The biggest question facing the Athletics is whether Cespedes will play left field or replace Coco Crisp in center. Crisp has said he wants to stay put, but that’s also Cespedes’ natural position, and the Athletics will want to do anything they can to help him feel comfortable as he adjusts to a new country and a new level of competition.
“I’m willing to play wherever they ask me,” Cespedes said.
Melvin said he’ll have Cespedes do his drills from center field until he gets acclimated.
“It’s not an issue right now,” Athletics general manager Billy Beane said. “But I think ultimately what Bob’s going to do is put the best center fielder in center field and the best left fielder in left field, whoever that may be.”
Before Sunday, Melvin had only seen images of Cespedes.
“I saw some video,” he said. “I saw the YouTube video, too. It was good.”
Cespedes’ reputation preceded him thanks to a 20-minute promotional video put out by his handlers that showcased his power at the plate and deft defense along with his 45-inch vertical box jump, 6.3-second speed in the 60-yard dash and 1,300-pound leg press.
“I mean, it’s hard not to be impressed with some of the stuff,” Beane said.
“The vertical I was a little more impressed with,” said Melvin, who cringed a bit at the sight of Cespedes pushing stacks of weights with his legs as two young men stood atop the 1,000 pounds of iron plates.
The signing of Cespedes to a $36 million, four-year contract, the highest ever for a Cuban defector, is a real splash for a low-budget franchise that surprisingly outbid some big-spending clubs for the slugging outfielder who starred for Cuba in the 2009 World Baseball Classic, where he hit .458 with two home runs and five RBIs in six games.
“He’s a physical specimen, he’s got all the tools, and there’s some potential,” Suzuki said. “So, anytime you can add an athlete like that to any ballclub, it definitely brings some excitement.”

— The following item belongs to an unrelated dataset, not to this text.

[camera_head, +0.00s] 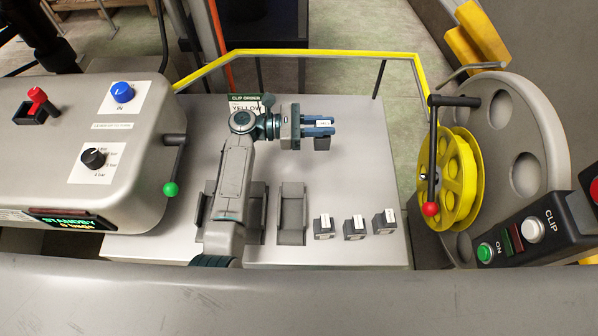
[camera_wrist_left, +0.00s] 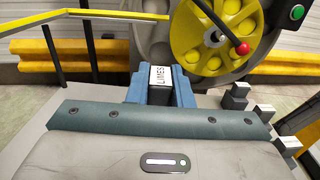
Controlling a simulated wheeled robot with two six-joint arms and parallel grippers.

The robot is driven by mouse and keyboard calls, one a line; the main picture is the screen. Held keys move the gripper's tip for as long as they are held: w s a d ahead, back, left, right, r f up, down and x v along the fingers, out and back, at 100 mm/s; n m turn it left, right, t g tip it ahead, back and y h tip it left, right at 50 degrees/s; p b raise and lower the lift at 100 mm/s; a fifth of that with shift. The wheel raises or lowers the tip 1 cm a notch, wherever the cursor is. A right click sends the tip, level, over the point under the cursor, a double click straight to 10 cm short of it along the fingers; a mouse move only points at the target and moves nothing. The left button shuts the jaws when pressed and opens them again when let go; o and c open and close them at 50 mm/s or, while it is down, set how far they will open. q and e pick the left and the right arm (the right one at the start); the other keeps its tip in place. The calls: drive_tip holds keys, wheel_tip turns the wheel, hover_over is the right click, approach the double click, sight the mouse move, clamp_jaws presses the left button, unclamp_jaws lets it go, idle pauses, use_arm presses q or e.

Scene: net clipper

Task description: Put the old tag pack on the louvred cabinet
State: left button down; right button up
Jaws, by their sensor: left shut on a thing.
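My left gripper (camera_head: 320,127) is shut on a small dark pack (camera_head: 322,144) with a white label, held above the light grey top (camera_head: 350,185). In the left wrist view the pack's label (camera_wrist_left: 160,77) shows between the blue fingers of the left gripper (camera_wrist_left: 161,88) and seems to read LIMES. I cannot tell from its look whether this is the old tag pack. I cannot pick out the louvred cabinet for certain; no louvres show on the grey top from above. My right gripper is not in view.
Three similar packs (camera_head: 354,227) stand in a row near the front right of the top. Empty-looking grey holders (camera_head: 291,213) stand left of them. A yellow rail (camera_head: 320,53) runs behind; a yellow reel (camera_head: 450,180) with a crank stands right. The clipper body (camera_head: 80,140) is left.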

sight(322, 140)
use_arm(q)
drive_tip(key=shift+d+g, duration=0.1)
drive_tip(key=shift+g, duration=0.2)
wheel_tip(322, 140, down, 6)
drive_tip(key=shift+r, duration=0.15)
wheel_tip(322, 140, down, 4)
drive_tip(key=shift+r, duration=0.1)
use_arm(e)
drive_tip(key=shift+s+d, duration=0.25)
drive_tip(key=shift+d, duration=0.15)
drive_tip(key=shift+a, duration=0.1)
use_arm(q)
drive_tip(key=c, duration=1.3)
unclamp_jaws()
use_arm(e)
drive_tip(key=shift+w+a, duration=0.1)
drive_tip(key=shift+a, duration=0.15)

“First of all, we thought he was a unique physical talent, strength, speed, we did have a lot of history from an amateur standpoint,” Beane said. “And really to find a potentially center of the diamond player in the prime of his career, those players usually aren’t available to us.
“Anytime you’re putting out that type of money, it’s a risk. But he is a pretty unique talent, you don’t see guys like this come around too often.”

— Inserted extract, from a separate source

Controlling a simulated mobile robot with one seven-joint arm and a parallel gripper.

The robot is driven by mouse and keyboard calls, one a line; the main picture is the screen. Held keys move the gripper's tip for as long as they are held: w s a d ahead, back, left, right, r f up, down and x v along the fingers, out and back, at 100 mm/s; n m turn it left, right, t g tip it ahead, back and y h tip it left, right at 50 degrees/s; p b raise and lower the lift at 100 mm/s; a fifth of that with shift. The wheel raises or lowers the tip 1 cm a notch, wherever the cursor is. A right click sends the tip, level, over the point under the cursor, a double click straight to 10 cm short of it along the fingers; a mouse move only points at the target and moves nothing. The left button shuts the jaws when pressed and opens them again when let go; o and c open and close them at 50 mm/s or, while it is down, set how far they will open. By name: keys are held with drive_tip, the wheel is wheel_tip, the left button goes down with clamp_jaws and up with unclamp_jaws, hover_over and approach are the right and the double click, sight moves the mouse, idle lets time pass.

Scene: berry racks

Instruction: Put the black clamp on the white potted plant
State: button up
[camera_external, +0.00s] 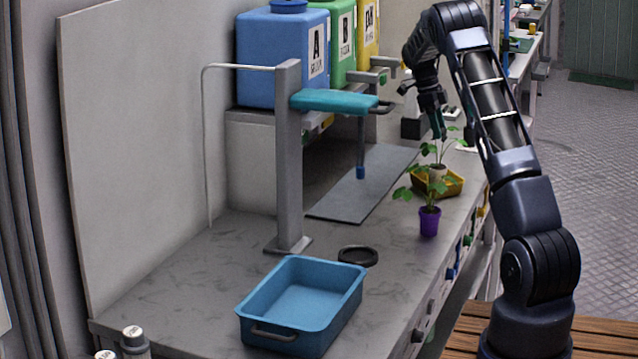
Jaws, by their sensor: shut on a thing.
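My gripper (440,132) points down at the back right of the bench, just above the leaves of the white potted plant. It is shut on a small dark item that looks like the black clamp, hard to tell apart from the dark fingers. The white potted plant (437,172) has a small pale pot, a thin stem and green leaves. It stands at the yellow tray (454,190), partly behind the leaves of the plant in front. I cannot tell whether the clamp touches its stem.
A plant in a purple pot (429,222) stands close in front of the yellow tray. A blue bin (300,300), a black ring (357,256) and a grey post with a teal arm (335,101) are to the left. Blue, green and yellow containers stand behind.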

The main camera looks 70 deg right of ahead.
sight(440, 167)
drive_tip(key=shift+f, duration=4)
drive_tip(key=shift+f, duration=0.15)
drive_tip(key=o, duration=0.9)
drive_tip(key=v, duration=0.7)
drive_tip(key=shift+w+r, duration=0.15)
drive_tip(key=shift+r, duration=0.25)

After defecting from Cuba last fall, Cespedes trained with Edgar Mercedes, an agent and owner of the Born to Play baseball academy in the Dominican Republic.
“I’ve been working out for the last seven months. I feel I’m in very good shape and ready to take on this challenge,” Cespedes said. “I feel I can make any adjustment I need to make to play in the big leagues.”
He said he feels he can withstand the rigors of a 162-game season because he always felt plenty strong after his 90-game seasons in Cuba were over. “So, that gives me the confidence to face this challenge of playing a longer season.”
As for acclimating to a new environment off the field, Beane said the Athletics will pair Cespedes with a mentor who will help him learn English and adjust to his new surroundings.
Already, Ramirez, with a locker next to Cespedes, has taken the newcomer under his wing.
“I already talked to him briefly this morning and he was very friendly with me, inviting me to work together this spring training and to spend some time in the cage talking about hitting,” Cespedes said.
He brushed off the notion that his big contract will put pressure on him, saying, “All I know is I have to play regardless. I’m here to play baseball. I’m here to do my best, and to give 100 percent on the field regardless of the money.”
He said he’d like to hit at least .280 but as far as power, all he had to say was, “I expect good numbers.”
Cespedes and his agent, Adam Katz, declined to go into details of Cespedes’ defection from Cuba.
Asked if he thinks he’ll miss his homeland, Cespedes said, “I have family members in the Dominican and that gives me a chance to have good communication with them.”
Amid all the buzz, one of his teammates wasn’t excited to watch him hit Sunday.
“To tell you the truth, I don’t really care about his BP,” fellow outfielder Jonny Gomes said. “I’ve played long enough to see some of the best BP not make it out of A-ball, you know? But yeah, I’m just curious to see his talents and how they come over into the game.”
Gomes said he knows all about being an outsider trying to fit in after playing winter ball in Mexico earlier in his career, so he said he expects Cespedes’ adjustment to be more off the field than on it.
The stadium, he said, will be his sanctuary.
“At the end of the day, it’s still baseball,” Gomes said.
“There’s nine innings, six outs to an inning, and the home runs count.”